-- INFORMATION PROVIDED start --

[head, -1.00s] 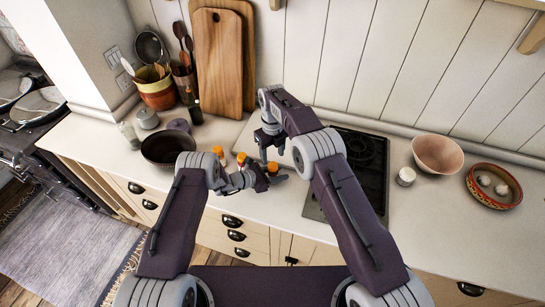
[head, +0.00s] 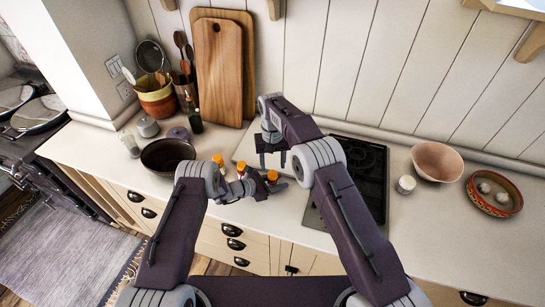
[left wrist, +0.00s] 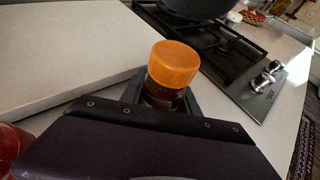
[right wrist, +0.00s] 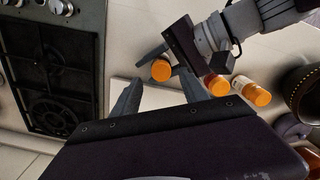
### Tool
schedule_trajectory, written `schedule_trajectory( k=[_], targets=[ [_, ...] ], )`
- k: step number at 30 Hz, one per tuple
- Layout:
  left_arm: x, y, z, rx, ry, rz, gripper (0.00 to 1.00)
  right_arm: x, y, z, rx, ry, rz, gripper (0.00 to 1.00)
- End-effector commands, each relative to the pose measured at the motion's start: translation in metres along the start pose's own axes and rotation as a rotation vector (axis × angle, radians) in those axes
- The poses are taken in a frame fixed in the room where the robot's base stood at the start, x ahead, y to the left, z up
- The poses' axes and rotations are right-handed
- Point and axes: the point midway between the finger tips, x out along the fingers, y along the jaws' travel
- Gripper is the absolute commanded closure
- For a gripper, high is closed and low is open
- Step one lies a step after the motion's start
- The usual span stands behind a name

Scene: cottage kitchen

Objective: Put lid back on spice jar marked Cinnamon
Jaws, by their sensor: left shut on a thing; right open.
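Three spice jars with orange lids stand close together on the counter: the left jar (head: 218,159), the middle jar (head: 241,162) and one at my left gripper (head: 272,176). My left gripper is shut on this last jar, an amber one; its orange lid (left wrist: 174,64) shows in the left wrist view. The other two jars, (right wrist: 217,85) and (right wrist: 253,91), show in the right wrist view. My right gripper (head: 272,160) is open and empty, above the counter just behind the held jar. No Cinnamon marking is readable, and I cannot make out a loose lid.
A pale board (head: 246,150) lies behind the jars. The black hob (head: 368,172) is to the right, with a small white pot (head: 406,184) and a pink bowl (head: 437,162) beyond. A dark pan (head: 166,155) stands left of the jars. Wooden boards (head: 222,68) lean on the wall.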

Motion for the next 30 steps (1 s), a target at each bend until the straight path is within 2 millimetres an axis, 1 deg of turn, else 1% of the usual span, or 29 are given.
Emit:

-- INFORMATION PROVIDED end --

Copy every line of the data that holds the string "each".

#### CORRECT ANSWER:
- End-effector commands, each relative to the pose measured at the motion's start: translation in metres along the start pose's own axes and rotation as a rotation vector (axis × angle, radians) in those axes
Motion for the next 30 steps (1 s), a target at each bend until the straight path is within 2 millimetres an axis, 1 deg of turn, else 1% of the usual span, or 29 are given.

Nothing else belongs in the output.